# [Directions for this task]
Copy all lines below containing "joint".

────────

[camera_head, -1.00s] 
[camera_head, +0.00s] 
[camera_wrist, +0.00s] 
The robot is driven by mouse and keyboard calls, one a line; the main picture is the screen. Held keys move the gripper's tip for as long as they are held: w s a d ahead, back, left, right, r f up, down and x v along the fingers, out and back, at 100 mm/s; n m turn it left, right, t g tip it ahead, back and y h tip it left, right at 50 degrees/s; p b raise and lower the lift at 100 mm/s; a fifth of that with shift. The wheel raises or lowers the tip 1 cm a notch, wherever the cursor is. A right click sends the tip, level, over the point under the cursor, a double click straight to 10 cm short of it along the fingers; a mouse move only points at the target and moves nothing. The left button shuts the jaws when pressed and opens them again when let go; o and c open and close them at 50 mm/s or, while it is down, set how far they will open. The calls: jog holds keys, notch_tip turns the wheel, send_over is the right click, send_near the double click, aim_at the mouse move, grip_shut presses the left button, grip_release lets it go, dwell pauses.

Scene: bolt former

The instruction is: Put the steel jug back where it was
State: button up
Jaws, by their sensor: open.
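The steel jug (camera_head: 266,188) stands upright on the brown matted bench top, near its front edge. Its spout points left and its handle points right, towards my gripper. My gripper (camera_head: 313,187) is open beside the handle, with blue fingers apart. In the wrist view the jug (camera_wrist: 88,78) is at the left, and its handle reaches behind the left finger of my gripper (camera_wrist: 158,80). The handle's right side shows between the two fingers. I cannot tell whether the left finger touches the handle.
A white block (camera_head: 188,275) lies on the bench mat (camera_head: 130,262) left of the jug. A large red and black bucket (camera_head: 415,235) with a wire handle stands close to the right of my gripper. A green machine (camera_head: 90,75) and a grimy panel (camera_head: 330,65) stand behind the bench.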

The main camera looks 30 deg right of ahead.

────────

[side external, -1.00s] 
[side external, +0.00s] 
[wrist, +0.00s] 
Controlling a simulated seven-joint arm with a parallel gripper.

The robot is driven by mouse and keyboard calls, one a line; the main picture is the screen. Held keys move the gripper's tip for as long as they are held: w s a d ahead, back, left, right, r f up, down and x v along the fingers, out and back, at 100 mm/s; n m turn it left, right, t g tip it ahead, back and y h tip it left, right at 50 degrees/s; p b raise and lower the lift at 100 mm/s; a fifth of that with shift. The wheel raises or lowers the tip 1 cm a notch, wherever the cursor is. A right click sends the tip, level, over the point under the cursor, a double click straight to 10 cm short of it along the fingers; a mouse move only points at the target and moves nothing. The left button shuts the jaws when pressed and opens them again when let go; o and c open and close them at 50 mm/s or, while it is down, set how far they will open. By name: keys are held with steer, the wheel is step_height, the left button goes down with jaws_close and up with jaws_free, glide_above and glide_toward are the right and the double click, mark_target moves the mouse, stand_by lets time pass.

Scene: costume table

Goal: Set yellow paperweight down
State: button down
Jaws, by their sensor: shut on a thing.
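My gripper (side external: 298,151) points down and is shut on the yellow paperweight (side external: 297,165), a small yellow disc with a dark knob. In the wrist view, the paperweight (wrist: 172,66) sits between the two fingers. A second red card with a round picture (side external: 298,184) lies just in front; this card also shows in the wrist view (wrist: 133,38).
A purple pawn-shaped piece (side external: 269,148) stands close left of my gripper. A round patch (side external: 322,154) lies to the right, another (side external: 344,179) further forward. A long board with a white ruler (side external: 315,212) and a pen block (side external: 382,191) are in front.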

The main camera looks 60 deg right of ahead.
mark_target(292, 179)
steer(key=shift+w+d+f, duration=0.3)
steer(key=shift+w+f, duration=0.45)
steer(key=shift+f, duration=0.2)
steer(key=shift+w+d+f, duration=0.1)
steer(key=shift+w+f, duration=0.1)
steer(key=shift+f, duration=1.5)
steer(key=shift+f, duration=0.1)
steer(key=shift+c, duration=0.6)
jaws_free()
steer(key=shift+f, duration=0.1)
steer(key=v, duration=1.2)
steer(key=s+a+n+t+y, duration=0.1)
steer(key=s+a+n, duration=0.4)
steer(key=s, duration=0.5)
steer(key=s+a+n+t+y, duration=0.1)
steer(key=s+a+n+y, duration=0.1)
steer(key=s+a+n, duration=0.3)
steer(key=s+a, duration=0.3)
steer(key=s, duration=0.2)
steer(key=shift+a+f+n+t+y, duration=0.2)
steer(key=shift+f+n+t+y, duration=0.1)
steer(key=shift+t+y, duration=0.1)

────────

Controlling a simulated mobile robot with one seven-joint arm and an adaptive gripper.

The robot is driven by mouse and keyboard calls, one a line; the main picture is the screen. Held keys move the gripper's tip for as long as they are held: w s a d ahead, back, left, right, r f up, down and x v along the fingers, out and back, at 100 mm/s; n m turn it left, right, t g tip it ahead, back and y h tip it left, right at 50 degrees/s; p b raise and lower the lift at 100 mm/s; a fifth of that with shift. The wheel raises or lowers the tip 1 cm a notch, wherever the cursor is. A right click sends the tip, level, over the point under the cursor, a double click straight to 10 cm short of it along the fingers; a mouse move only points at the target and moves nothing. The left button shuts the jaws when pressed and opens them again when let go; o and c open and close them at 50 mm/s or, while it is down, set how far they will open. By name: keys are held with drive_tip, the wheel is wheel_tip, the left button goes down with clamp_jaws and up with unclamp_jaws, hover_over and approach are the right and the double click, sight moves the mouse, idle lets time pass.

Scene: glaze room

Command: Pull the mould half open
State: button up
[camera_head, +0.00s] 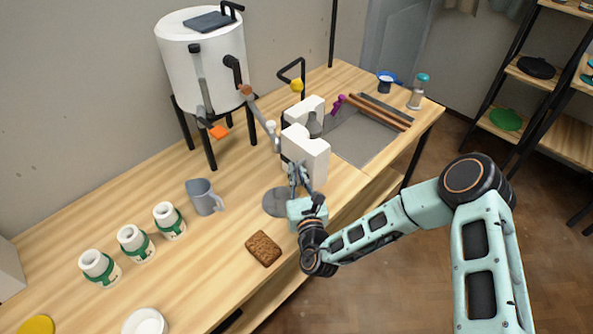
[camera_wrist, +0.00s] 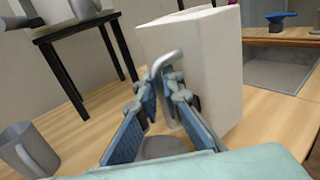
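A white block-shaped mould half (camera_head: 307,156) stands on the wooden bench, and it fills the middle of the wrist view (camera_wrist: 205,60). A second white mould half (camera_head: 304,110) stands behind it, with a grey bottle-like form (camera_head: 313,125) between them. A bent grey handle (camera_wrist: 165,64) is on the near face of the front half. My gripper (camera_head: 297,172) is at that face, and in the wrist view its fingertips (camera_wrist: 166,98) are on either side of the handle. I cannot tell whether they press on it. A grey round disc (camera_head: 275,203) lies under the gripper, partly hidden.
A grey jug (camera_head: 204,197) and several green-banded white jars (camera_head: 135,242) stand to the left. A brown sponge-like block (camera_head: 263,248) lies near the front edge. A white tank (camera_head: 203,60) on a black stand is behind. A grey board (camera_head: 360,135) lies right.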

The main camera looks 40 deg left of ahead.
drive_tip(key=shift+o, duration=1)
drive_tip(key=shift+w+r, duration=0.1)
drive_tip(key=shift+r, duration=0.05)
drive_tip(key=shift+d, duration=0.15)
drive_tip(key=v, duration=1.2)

────────

# [Exercise answer]
Controlling a simulated seven-joint arm with a parallel gripper.
Controlling a simulated mobile robot with one seven-joint arm and an adaptive gripper.

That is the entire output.